For this reason it rapidly became an accepted and preferred means of payment by the various merchants around the world, such as the Chinese silk traders, American tobacco sellers and Indian spice merchants.

When the price of gold rose in the 1920s, the gold in sovereigns was worth more than the coin’s face value. This value rose to 28 shillings in 1932. In 1931 general production of sovereigns ceased worldwide, and 1933 was the first time in more than a 100 years that no sovereigns were produced anywhere in the Empire.

Gold coins of Australia (1852 to 1931) were also struck from 22ct gold. The 1852 Adelaide Pound, Australia’s first gold coin, has an actual gold weight of 8.68 grams (Type 1) or 8.81 grams (Type 2). Australian Gold Sovereigns struck between 1855 and 1870 feature the”Sydney Mint” design.
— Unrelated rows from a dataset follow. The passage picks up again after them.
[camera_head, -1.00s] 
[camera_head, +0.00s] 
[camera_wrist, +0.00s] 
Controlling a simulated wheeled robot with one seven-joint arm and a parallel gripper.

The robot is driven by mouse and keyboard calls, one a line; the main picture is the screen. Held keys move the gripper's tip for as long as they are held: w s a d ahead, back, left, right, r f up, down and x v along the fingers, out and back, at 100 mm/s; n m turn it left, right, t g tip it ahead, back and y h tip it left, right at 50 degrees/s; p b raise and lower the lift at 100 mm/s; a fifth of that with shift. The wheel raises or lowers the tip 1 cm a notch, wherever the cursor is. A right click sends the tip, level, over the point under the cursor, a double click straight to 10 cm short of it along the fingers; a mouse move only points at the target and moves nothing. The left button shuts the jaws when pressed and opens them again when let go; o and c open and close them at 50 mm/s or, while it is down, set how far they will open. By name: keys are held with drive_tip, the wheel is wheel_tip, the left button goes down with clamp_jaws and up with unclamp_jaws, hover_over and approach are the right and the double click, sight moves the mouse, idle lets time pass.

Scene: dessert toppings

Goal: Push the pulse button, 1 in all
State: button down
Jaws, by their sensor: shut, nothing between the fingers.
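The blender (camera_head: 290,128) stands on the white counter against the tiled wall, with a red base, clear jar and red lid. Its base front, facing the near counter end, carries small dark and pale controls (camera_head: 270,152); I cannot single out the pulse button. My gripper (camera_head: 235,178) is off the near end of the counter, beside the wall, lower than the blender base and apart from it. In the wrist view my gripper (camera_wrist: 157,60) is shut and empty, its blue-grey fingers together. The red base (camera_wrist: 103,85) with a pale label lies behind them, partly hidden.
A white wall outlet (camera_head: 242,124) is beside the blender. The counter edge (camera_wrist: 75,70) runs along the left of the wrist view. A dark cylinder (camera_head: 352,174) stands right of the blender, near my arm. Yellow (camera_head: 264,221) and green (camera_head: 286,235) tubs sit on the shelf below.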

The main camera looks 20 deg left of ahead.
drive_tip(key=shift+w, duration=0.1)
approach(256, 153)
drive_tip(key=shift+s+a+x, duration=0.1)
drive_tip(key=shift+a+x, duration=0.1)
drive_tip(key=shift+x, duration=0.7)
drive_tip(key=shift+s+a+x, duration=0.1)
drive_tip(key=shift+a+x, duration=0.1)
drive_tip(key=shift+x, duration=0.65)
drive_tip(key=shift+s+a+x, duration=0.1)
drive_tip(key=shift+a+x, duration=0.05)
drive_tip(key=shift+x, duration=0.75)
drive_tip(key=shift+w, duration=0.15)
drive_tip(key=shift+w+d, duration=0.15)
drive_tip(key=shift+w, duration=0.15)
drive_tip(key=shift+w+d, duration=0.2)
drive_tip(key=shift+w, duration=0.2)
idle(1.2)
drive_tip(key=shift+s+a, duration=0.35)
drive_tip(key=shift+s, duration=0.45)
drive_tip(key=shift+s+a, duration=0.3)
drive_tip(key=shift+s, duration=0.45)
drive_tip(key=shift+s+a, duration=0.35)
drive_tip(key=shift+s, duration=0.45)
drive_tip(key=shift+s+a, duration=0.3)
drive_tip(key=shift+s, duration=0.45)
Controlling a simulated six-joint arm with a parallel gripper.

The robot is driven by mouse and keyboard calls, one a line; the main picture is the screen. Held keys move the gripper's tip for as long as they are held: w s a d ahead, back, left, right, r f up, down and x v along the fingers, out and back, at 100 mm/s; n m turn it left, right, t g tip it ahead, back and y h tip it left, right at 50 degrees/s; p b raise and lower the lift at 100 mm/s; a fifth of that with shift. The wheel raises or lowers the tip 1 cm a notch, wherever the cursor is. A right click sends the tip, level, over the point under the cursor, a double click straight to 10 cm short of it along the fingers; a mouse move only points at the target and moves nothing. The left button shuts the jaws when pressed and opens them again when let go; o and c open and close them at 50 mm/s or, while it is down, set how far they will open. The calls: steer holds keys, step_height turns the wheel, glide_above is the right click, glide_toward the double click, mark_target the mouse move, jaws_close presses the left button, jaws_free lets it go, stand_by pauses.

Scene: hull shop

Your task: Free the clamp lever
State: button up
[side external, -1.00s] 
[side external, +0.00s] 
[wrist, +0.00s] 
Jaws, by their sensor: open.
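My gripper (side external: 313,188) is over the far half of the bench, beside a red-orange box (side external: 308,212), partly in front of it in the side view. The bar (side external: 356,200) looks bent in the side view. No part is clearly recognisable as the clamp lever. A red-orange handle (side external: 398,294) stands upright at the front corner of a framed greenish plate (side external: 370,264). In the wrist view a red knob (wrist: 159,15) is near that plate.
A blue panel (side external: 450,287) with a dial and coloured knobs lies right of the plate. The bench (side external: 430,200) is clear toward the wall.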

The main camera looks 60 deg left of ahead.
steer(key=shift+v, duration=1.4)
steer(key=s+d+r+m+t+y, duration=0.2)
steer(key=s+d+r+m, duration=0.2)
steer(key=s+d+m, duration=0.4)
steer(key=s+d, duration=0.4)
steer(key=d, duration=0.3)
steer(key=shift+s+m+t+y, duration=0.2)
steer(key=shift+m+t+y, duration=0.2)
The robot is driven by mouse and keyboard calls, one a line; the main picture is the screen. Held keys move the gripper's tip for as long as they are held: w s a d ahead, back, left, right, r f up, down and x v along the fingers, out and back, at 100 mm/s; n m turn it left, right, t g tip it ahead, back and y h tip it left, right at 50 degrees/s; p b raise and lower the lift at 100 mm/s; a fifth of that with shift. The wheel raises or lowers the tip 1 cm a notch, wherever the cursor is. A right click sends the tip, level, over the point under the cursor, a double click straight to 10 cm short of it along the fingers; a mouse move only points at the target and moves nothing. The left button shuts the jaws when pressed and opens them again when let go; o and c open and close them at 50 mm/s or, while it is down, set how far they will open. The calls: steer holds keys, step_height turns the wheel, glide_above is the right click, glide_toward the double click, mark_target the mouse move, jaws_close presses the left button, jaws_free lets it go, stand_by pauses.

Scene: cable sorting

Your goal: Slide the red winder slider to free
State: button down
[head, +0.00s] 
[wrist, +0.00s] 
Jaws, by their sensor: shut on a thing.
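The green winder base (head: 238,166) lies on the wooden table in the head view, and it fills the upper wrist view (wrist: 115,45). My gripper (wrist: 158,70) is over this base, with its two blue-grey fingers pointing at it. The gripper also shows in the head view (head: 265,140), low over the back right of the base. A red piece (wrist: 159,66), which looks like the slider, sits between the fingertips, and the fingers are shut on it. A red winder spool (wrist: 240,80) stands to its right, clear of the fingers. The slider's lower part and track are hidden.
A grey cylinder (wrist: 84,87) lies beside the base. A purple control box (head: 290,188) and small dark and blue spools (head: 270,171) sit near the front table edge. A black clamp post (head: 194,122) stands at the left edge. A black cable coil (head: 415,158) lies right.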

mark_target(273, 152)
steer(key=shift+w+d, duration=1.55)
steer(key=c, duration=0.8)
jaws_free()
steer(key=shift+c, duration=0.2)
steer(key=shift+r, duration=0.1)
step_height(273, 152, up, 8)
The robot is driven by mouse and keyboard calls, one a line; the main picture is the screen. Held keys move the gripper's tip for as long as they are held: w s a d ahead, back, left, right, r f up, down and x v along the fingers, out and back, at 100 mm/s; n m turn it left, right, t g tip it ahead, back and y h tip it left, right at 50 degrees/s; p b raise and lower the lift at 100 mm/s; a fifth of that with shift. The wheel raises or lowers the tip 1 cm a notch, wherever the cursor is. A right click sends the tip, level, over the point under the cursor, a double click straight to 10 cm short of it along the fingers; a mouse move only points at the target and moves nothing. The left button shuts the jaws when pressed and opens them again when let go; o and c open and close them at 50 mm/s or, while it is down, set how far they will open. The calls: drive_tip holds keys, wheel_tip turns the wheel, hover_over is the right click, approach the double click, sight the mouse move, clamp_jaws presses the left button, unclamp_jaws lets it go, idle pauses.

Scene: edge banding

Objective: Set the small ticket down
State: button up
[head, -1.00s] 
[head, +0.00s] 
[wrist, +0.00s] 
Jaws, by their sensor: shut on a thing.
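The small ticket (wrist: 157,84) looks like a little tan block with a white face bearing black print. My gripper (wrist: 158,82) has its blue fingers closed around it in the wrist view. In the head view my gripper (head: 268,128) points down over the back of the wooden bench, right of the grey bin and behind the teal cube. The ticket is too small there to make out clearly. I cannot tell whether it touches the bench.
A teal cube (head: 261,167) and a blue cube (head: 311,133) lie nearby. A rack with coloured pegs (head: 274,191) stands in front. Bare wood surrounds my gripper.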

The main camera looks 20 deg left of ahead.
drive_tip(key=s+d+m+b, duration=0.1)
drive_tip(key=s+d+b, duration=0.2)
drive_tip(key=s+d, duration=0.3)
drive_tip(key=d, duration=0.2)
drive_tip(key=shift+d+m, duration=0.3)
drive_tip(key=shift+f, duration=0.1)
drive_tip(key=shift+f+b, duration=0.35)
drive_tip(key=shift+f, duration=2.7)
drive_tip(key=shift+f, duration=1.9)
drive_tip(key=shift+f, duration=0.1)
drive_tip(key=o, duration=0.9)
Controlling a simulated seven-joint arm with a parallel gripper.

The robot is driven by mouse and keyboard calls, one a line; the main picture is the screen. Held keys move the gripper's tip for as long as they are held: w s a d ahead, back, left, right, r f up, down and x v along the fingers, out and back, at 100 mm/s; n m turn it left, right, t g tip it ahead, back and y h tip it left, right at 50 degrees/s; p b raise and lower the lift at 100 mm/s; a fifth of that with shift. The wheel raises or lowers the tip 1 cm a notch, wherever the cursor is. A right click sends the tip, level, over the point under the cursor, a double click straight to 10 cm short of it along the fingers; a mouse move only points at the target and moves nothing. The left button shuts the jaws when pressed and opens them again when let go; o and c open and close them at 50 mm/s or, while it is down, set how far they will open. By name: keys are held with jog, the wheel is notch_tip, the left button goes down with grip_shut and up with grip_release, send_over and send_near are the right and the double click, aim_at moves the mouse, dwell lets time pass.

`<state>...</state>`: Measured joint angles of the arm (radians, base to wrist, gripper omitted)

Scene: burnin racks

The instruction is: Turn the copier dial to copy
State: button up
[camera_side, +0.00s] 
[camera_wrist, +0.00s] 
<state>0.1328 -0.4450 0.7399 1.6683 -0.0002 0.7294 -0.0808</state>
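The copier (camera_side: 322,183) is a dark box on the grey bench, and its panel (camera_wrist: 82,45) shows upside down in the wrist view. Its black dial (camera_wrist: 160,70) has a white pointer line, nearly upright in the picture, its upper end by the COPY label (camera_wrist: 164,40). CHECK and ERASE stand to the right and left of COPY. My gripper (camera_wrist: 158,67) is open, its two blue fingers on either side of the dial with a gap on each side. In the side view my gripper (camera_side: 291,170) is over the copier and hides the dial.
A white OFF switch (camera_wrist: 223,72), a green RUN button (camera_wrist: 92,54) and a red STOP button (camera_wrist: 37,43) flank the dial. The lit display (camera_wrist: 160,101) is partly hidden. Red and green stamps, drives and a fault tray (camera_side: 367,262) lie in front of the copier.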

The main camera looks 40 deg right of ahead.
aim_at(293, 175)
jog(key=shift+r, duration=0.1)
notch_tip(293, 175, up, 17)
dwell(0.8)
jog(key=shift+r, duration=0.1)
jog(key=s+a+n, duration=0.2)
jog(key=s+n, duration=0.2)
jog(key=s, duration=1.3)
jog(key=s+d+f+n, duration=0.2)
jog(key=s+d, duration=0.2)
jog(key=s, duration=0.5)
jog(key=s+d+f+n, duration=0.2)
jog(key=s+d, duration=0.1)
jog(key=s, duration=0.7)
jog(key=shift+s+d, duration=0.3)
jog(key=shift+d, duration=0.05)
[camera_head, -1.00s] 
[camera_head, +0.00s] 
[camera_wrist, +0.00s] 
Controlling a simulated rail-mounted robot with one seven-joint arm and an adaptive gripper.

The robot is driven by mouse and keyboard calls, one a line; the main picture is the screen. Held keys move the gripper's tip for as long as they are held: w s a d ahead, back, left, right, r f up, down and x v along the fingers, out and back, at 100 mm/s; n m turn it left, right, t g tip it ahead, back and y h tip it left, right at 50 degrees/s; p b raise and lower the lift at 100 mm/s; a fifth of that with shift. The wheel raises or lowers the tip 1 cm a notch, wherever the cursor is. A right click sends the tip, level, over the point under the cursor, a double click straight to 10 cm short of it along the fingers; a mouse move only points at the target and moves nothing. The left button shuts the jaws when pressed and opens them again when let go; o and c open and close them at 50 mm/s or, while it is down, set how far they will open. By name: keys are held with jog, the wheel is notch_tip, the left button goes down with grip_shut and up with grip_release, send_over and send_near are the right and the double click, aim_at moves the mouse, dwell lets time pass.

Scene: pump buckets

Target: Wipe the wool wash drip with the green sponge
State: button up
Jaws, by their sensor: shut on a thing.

From 1871 through 1931 , Imperial Sovereigns minted in Australia are identical to those struck elsewhere, except for the distinctive Sydney (S), Melbourne (M) or Perth (P) Mintmark.

Australian Sovereigns are the rarest and most sought after Sovereigns in the world today, with institutions such as Rothschilds in London taking the time to piece together a complete collection.